Ramazan ayında bir kadının teravi namazı sonunda “belin açıldı namaz kılarken dediğinde, sen de çekiverseydin namaz boyunca seyredip onca rekat boyunca seyredeceğine” diye cevap verdiğimde kadın cemaatın huşu (sözümonaymış meğer hemmen çıkıverdi çoğu bu huşudan)içinde kıldığı namaz sonrası benden ve bana laf atan kadından yana ikiye ayrılıp sinir bozucu hale dönüp, imamın işe karışmasından (adil bir imamdı neyse ki) bu yana uzuuuunnn yıllardır gitmediğim teraviye gitmek cesaretini gösterdim, hemcinslerimi-bitmek tükenmek bilmeyen sorularını-karışmalarını-yüksek sesle günlerinin özetlerini-eltilerini-kocalarını, camilerde ikaz yazıları olmasına rağmen çıplak ayaklarını, sesi kapatılmayan telefonlarını.. bitmez bu… namazdan önce ve sonra hatta rekat aralarında bile duymayı(ister istemez, bir deneyin bakın fısıldaşma nasıl yüksek ses olabiliyor bazı yerlerde) göze alarak.. Bunlar biiirrr…
Engelli bir dostum, camiye tabii ki tekerlekli sandalyesiyle girmek üzereyken cami İmamının önüne  koşup dur dur lastiklerin kirlidir girme diye ciddi asabi tepkisine karşın; “kapının yanında namaz kılacağını” belirtince imamın bir seccade getirip sandalyenin altına serdirdiğini anlatması (zaten kapı yanında kılacağını söylediği halde) beni ciddi anlamda irite etti. Tıpkı birçok camide birçok hemcinsimin pislik içindeki kadınlar tuvaletini es geçip her şekile müdahaleleri gibi ve açık kadınların (örn. Ben) sırf bu karışmalar için camiye gitmekten çekindikleri gibi.. Böyle insanlar sanmasınlar ki ikaz ettikleri için sevaba giriyorlar, en az onlar kadar bilir camiye giden insan oranın kaidesini, edebini.. Artık sadece okumakla değil, görsel, işitsel öyle çok bilgilenme mecrası var ki ve öyle çok kullanılıyor ki.. İnsanlar neden sadece ibadetleriyle, kendi hayatlarıyla yani bunları daha güzelleştirerek örnek olmak yada örnek olmasa da öyle yaşamak yerine hep sözlerle bir diğer insana sözümona doğru yolu göstermek çabasındalar inanın anlayamıyorum.. Asıl olan söylenenler değil, yaşantılardır, yaşatılanlardır bence tabii.. Ancak bunların yanısıra çok iyi örnekler de vardır ki ben bizim mahallenin yeni yapılan Cami İmamını tanıdım bu vesile ile ve iyi ki tanıdım. Son derece aydın, İslam dininin bir bilim olduğunun bilincinde ve bunu herkese son derece anlaşılabilir bir dille, ayetlerden örneklerle Ramazan Ayı boyunca ve sesi kısılana dek bıkmadan usanmadan, güler yüzüyle anlattı.. Bunlar ikiiiiii….

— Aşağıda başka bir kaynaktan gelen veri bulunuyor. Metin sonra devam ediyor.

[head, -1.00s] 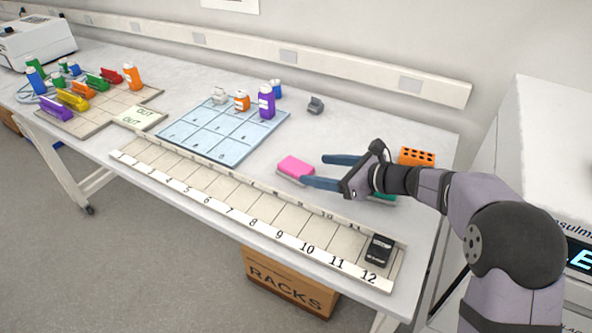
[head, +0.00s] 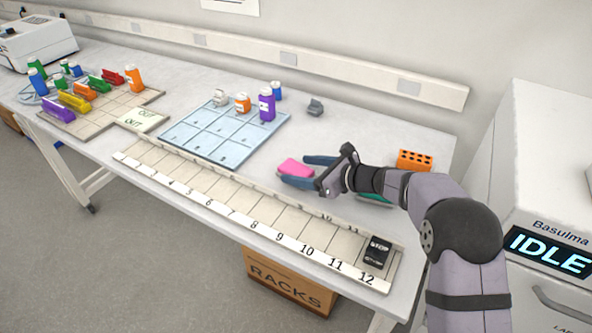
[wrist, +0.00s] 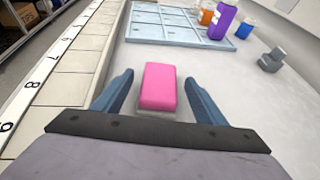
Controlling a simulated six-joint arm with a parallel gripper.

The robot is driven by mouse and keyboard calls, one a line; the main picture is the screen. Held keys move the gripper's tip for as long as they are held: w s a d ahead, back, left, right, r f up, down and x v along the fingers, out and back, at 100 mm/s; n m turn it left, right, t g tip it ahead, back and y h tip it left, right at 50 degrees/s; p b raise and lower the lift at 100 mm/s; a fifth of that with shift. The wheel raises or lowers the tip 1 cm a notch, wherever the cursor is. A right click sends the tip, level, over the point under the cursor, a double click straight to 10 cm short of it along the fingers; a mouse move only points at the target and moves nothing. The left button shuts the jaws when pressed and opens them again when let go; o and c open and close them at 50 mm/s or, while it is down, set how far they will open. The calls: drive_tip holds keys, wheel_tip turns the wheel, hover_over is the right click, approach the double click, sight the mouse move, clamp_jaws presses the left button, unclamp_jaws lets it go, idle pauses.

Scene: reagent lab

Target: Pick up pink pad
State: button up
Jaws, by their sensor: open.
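The pink pad (head: 295,168) lies flat on the white table, right of the blue grid mat. In the wrist view the pink pad (wrist: 159,87) sits between the two blue fingers, with a thin pale layer under its near edge. My gripper (head: 300,171) is open, low over the table, with its fingers on either side of the pad. In the wrist view my gripper (wrist: 158,85) shows a gap between each finger and the pad, so it holds nothing. One finger hides part of the pad in the head view.
A numbered strip (head: 235,205) runs along the front with a black block (head: 376,252) at its right end. The blue mat (head: 200,135) carries several bottles, including a purple one (head: 267,104). An orange rack (head: 414,160) and grey clip (head: 315,107) stand nearby.

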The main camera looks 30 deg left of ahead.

Önce uygulayan insanlarla varırız her güzelliğe, buna candan inanıyorum. Hem de her alanda.. Hanımlar özellikle;.. bir hanım bir aileye anne oluyor, eşe, çocuklarına ve dolayısıyla toplumuna.. Sohbetten sohbete koşup sonra bu tarz yaşamlar örtüşüyor mu? Beyler de çok farklı değil ki.. İnanılmaz boyutlarda çoğalan sohbetler, farklı farklı cemaatler tamam, seçimdir vs. ama orada okunanları, söylenen öğütleri uyguluyor musunuz? En basiti gündelik yaşamda.. Trafikte saygısızlık diz boyunu geçti, kafadan aşıyor, herkes diğer taşıt sürücünü suçluyor da kendini hiç sorgulamıyor mu? Öyle çok yerde ki bu insan görünümündeki düşüncesiz yaratılmışlar.. Bankamatiklerde iki işlem tamam hadi, 3., 4. İşlem yapanlar.. Güya kültürlü olup apartmanların ortak bahçesine kendine domates soğan eken biçenler, bir de buna tüm apartmanın adına onay veren bir iki kültürlü (daha doğrusu kültürlü değil de okumuş! Meslek sahibi olmuş..)kişi.. Bunlar üüüçççç…
Ha bir de şu meşhur iftar sofraları da ayrı bir durum.. İftar yemeği bizim kültürümüzde “ihtiyaç sahibi” insanlara verilmez miydi? Bu da değişmiş artık… Hayır bir de yeseler.. İnanılmaz ziyanlıklar oluyor masalarda.. Hayvanlara veriliyor mu net bir cevap alamadım da.. Ama bu da bu israfı hoş gördürebilir mi bilemem.. Gerçek ihtiyaç sahibi o denli çok ki, ne yazık ki, ayrıca bunların yerine köy okulları öncelikli olmak üzere, bilgisayarlar, okuma salonları ve kitapları aldırılsa.. Yani hani bir alternatif sunayım dedim. Zira alternatifsiz eleştiriden nefret ederim ve kabul etmem.. Biz her ne kadar hızla “eleştirel” bir toplum olduksa da ben kişisel olarak bir parçası olmadım şükür olsun olmam da.. Her zaman yapıcı ve alternatifi olan eleştiriye açığız temsil ettiğim çevre birliktelikleri ve kendi adıma.. Daha önemlisi, ben de bunu özel hayatımda da çalıştığım alanlarda da uygularım!..
Bu da böööyllleee..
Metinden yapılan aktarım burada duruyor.